Thursday, May 10, 2018

Sarang's The Angel Critique

Sarang's latest effort, The Angel Critique, is an odd but timely book. Set mostly in Michigan, the book follows T'Quan Phillips, a star football player in his first season for the Detroit Lions, with periodic flashbacks to his time at the University of Michigan and, earlier, playing high school football in his hometown of Flint. As the novel opens, Phillips enjoys something approaching hero status in Michigan, where he led the Wolverines to a national championship and where he is the Lions' only hope for a successful season. It barely catches the reader's attention when Sarang casually mentions that the University of Michigan's computer system has been hacked and its academic records breached. There are far more exciting events to consume our attention, like Phillips' outrageously good 17 touchdowns with only 1 interception during the first five games, all of which the Lions win.

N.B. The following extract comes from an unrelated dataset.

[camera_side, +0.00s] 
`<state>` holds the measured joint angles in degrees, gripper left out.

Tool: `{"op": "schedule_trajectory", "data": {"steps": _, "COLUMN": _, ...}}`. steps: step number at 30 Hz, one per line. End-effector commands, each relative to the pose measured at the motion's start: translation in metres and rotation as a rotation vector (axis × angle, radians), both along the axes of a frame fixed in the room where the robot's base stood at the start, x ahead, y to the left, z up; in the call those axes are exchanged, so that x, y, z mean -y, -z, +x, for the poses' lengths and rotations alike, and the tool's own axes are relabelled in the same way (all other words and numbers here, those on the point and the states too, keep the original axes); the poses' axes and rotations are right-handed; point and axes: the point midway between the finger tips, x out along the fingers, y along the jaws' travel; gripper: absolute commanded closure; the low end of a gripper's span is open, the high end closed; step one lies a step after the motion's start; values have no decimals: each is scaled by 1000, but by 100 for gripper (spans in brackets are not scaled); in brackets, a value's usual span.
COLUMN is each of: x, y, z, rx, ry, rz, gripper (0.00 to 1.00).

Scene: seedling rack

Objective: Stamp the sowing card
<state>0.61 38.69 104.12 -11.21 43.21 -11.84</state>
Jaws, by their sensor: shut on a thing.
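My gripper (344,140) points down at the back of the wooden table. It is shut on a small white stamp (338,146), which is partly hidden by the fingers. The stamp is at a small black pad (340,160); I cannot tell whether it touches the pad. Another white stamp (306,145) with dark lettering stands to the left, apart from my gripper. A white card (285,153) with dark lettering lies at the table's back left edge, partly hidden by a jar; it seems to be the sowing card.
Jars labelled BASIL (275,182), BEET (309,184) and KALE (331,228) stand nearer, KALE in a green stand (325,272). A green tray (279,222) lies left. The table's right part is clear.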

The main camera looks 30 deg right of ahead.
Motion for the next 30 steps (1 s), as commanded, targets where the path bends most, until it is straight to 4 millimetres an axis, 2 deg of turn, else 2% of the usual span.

But things fall apart quickly for Phillips once one of his undergraduate papers is made public between game 5 and game 6. The paper focuses on students in inner-city schools and finds that they learn best when they play an active role in deciding how the topic they are studying is presented (I'm simplifying—the actual finding is hard to encapsulate). At first, the paper is downloaded by football fans eager for any insight into their star player, but soon it attracts broader attention on social media, especially Twitter.

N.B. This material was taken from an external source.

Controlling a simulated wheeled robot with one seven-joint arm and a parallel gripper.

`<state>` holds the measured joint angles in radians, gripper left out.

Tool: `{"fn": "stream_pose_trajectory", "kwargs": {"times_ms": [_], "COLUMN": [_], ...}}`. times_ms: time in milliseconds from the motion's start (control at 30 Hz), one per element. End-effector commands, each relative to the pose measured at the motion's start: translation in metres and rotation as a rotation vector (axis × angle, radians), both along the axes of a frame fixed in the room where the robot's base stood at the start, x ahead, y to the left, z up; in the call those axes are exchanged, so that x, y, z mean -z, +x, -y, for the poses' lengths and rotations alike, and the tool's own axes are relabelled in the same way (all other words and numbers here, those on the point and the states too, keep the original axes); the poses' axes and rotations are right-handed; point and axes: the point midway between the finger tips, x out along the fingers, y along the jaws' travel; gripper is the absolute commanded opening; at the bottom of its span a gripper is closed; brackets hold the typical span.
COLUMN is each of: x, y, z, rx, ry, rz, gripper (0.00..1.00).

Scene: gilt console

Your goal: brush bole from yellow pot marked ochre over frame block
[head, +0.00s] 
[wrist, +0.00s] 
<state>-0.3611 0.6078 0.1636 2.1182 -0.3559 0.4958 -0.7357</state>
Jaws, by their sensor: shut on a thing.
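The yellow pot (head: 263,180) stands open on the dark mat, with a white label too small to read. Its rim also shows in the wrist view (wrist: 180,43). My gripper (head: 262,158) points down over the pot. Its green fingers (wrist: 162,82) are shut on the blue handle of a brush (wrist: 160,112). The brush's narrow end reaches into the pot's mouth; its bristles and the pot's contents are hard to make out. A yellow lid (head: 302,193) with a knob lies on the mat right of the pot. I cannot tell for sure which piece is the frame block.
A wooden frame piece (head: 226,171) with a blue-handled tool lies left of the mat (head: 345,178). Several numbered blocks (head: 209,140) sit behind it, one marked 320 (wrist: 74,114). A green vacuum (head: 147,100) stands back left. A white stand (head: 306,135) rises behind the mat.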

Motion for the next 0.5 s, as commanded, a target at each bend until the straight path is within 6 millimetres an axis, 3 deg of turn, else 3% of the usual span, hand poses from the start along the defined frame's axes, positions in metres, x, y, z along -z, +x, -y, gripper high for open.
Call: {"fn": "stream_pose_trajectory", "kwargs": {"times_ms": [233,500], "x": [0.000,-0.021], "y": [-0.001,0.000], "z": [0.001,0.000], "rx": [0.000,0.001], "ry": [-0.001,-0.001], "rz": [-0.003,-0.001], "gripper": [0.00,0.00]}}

That's where it comes to the attention of Murray Angel, an NYU statistician who writes a blog post pointing out flaws in Phillips' methodology. The problem is not so much that Phillips engaged in "p-hacking" (tailoring the numbers to reach a conclusion that crosses the 0.05 "significance" threshold for p-values) or "fishing" (trying many theories until one reaches the significance level, like this)—Angel doesn't find any indication of these things. But the study suffers from what Angel calls the "garden of forking paths": Phillips had too many degrees of freedom. That is, he could have analyzed his data in many different ways, and the particular way he chose to do so was probably shaped by the data itself. This undermines the strength of his conclusion and calls into doubt whether it has any real value. Nevertheless, the paper earned Phillips a B+ and helped him pass the class and ultimately graduate from the University of Michigan, all of which is now cast into doubt in the minds of the public.

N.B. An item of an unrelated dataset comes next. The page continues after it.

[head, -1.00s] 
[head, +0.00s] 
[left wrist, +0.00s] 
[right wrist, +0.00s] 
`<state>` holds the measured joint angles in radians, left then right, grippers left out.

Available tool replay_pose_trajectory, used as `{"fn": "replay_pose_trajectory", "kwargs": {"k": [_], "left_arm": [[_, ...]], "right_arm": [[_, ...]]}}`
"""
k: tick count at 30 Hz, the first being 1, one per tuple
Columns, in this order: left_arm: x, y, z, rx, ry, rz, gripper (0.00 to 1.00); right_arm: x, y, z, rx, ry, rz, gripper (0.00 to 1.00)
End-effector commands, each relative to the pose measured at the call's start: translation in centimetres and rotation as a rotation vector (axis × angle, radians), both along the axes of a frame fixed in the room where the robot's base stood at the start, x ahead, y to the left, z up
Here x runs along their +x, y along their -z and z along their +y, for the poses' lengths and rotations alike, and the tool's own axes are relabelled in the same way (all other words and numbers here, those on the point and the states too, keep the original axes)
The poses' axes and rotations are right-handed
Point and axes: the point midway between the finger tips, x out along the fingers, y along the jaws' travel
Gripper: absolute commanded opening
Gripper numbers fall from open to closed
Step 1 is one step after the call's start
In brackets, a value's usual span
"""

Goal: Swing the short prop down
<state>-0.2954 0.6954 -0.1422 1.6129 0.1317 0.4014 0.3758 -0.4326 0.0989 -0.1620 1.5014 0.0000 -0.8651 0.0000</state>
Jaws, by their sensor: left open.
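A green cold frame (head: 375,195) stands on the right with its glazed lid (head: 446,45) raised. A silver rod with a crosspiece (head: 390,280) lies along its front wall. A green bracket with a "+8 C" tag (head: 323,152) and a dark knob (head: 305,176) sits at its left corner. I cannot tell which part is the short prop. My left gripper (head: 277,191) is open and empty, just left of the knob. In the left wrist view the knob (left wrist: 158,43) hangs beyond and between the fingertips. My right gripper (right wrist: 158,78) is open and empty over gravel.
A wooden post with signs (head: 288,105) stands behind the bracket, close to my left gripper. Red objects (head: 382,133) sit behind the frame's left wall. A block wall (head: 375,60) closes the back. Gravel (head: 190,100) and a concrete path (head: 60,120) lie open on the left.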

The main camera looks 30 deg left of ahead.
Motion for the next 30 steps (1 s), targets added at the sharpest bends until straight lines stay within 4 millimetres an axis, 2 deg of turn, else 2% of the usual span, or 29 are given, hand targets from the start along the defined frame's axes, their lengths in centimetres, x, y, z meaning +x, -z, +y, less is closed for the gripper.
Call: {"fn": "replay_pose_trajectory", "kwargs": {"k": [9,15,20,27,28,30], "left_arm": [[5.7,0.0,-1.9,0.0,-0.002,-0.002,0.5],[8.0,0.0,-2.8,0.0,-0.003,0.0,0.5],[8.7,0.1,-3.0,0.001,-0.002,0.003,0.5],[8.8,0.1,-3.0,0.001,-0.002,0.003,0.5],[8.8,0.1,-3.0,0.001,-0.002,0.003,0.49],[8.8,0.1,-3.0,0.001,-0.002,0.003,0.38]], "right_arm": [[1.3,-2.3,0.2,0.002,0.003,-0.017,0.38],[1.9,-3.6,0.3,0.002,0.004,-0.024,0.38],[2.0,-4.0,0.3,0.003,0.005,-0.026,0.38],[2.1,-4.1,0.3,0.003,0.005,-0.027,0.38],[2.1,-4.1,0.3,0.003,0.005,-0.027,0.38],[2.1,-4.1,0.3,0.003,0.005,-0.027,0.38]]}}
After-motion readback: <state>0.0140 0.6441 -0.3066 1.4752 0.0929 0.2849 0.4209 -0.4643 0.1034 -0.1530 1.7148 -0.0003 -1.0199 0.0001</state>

Once they've absorbed Angel's bombshell critique, outraged Lions fans turn on Phillips with a vengeance, even as he delivers stellar results on the field. After each victory, during postgame interviews, sports reporters only want to talk about the Angel critique. Ultimately, after a 9-1 start to the season, the Lions have no choice but to bench Phillips, and the team finishes out the season at 10 and 6, barely missing the playoffs. Although his contract will last for two more years, Phillips knows that he will never play another game for the franchise. His career in professional football is effectively over, and because of the ignominious way in which it ended, he is unlikely to get a job in sports writing or broadcasting.

The Angel Critique is unsettling because it shows how our heroes so often fall short of our expectations. Whether it's performance-enhancing drugs, domestic abuse, or the garden of forking paths, our athletes often disappoint us off the field. So why do we keep investing our hopes in them? Why do we insist that they share our values and our politics? Why are we so crushed when they turn out to be deeply flawed?

These are questions that are roiling the world of professional sports, and so Sarang's work is yet again essential to understanding the times we live in.